Why inverted commas? Perhaps they represent a fussiness too far, given how much any old building will have been rebuilt over the years, although the old theatre did have to be rebuilt from scratch, finally reopening in 1958, not with Idomeneo but with Le nozze di Figaro. Idomeneo was still then a great rarity and remains, to many of us bafflingly so, less popular than any other of Mozart’s seven ‘mature’, full-scale operas. (Many of us may be inclined to soften the distinction drawn there, but it continues to hold for opera companies and their general public.) Given the total break in its performance history – unlike that of, say, Figaro – we might say that any performance becomes more of a reconstruction too, irrespective of intention. The work is often cut and if, at least in a good performance, one feels the loss, it can also work in truncated form within reason. This version – and I think one can go so far as to use that word – had, however, some highly unusual, even unprecedented textual features, some to my mind more justifiable than others. Old and new, fidelity and reimagination, text and performance, music and drama: these do not necessarily stand opposed, but their relationships have also never been without friction. If part of the interest lies in that friction, difficulties may also lie therein. On this occasion, it would be fair to say that we experienced both. 

Action prior to the overture is now a commonly accepted, albeit perhaps now all too common, theatrical strategy. It is more unusual to open with stage music interpolated from elsewhere, a feature throughout the production. What we saw and heard, though, intrigued, largely due, I think, to Phyllida Barlow’s arresting set designs, verging on an installation in themselves. Here, at the beginning, in a dark and dangerous port, musicians and dancers set the scene in several ways, solo- and ensemble-human fragility contrasting with the elemental sea implied scenically and musically, as the Overture proper came upon us. Quite why Nunes felt the need to project ‘titles’ as it unfolded, I am not sure. I suppose it let people know who the characters were and who was singing their parts, but beyond that it achieved little. In retrospect, the lack of dramatic motivation, in spite of a lot ‘going on’, proved too prophetic. Beyond the striking, meaningful ‘look’ – one could read much into Barlow’s structures, above all the sheer mysteriousness of the realm of the gods – Nunes seemed to have little to say. The performance progressed, but that was about it, save for a strange marriage of interpolations and cuts, recitative predictably suffering most. Of politics there was little sign, but nor did the lack of drama and sense of installation seem to be an overt aesthetic, as in the case of Romeo Castellucci. 


Idomeneo (Pavol Breslik) and Arbace (Jonas Hacker)

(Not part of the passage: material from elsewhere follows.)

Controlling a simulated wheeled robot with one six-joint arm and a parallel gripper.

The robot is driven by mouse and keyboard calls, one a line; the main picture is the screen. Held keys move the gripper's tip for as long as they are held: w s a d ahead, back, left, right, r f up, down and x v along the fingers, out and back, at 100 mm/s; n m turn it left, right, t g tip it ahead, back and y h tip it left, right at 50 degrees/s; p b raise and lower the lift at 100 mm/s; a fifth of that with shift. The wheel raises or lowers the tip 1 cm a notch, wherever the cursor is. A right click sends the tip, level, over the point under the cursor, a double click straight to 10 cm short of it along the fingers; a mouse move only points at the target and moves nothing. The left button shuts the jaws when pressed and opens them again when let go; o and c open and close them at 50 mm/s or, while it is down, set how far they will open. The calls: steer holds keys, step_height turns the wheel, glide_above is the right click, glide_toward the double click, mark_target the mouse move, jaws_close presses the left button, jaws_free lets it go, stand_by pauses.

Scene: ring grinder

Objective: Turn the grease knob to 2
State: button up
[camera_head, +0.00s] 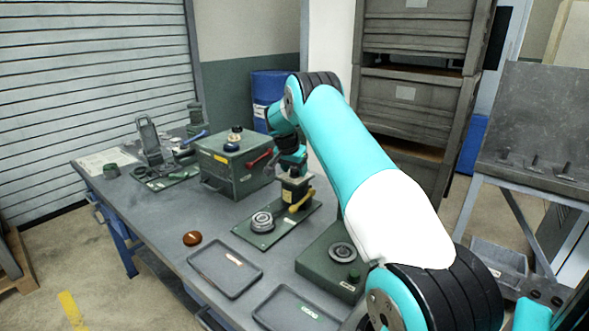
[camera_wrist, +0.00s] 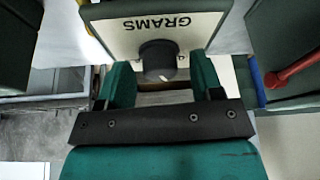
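A black round knob (camera_wrist: 158,58) sits on a pale panel (camera_wrist: 112,32) printed GRAMS, upside down in the wrist view. A light mark shows on the knob's lower edge. Small marks beside it are too small or cut off to read. My gripper (camera_wrist: 162,72) is open, with one green finger on each side of the knob. I cannot tell whether either finger touches it. In the head view my gripper (camera_head: 292,160) is beside the green box and behind a small green unit (camera_head: 294,188) with a yellow label; the knob face is hidden there.
A green box (camera_head: 236,164) with a red handle (camera_head: 259,160) stands left of my gripper. A yellow lever (camera_head: 302,200) and a ring-shaped part (camera_head: 262,222) are in front. Two trays (camera_head: 225,270) and another green machine (camera_head: 335,262) occupy the bench's near side.

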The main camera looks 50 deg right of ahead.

Perhaps most indefensible – not the first time it has reared its head in a Mozart opera – was a fortepiano rendition of the D minor Fantasia, KV 397/385g, shorn of its turn to the major mode (by whomever), which provided the opportunity for further ballet music, probably suggestive of the relationship between Idamante and Ilia, though I was not always clear whether dance were intended as pantomime or in the older, ‘Italian’ tradition. ‘Perhaps’, because it was run close by the surprise arrival of the aria, ‘Ch’io mi scordi di te … Non temer, amato bene’, KV 505, for Idamante and, you guessed it, obbligato fortepiano. Emily D’Angelo sang it very well, but neither its tenuous connection with the opera nor dramatic momentum was well served. 

The worst decision, though, was to fade out ‘Torna la pace’, musicians onstage imitating Haydn’s Farewell Symphony. What could the director have been thinking of? And what could any conductor – presumably not Ivor Bolton, who did not conduct the premiere – have been thinking of, permitting such a radical step without any discernible motivation? Pity poor Pavol Breslik as Idomeneo, who then had to set though the concluding ballet music eating a sandwich, as dancers, more furries than Furies, did their thing. Martin Kušej’s 2014 production for Covent Garden, much misunderstood at the time and sadly unrevived, showed quite how this extraordinary music can grip as drama (and despite an indifferent musical performance). This, alas, simply became tedious. 

Bolton’s musical direction did not help in that respect. It certainly had its moments over the evening as a whole, but the problem was that they were mostly moments. It cannot have been helped by the ‘version’ with which he was presumably presented, but a greater sense of dramatic pulse could readily have been achieved, as could more generous vibrato for the strings and less ‘period’ rasping from the brass. Trombones, though, sounded splendidly otherworldly for the Oracle. Occasional discrepancies between stage and pit, especially during choruses, were swiftly and tidily resolved. The array of continuo instruments was odd, as well as choices made as when to use them; however well played, the presence of a theorbo made little sense. A wind machine, though, offered a nod both to older stagecraft and to onstage atmosphere. 

The greatest satisfaction for me was to be had from the singing. For me, a highlight was the beginning of the third act, Olga Kulchynska’s ‘Zeffiretti lusinghieri’ and the quartet the other side of KV 505 vocally breathtaking and dramatically very much on point. The four singers’ coming together could not have spelled  fear and fate more clearly. Breslik’s assumption of the title role was beyond reproach, ringing in musical security yet permitting of doubt and nuance in character. Hanna-Elisabeth Müller’s Elettra was very good too, though there was a strange moment in her final aria in which she seemed to pause; it was unclear to me whether this were a demand of the production, an interpretative strategy, or something else. Indeed, throughout, her character seemed strangely minimised by the production. Jonas Hacker’s Arbace made the most of both his arias, as did Liam Bonthrone and Alexander Köpeczi in their smaller roles. The chorus likewise made a fine impression, hinting at a greater meaning that seemingly eluded the director.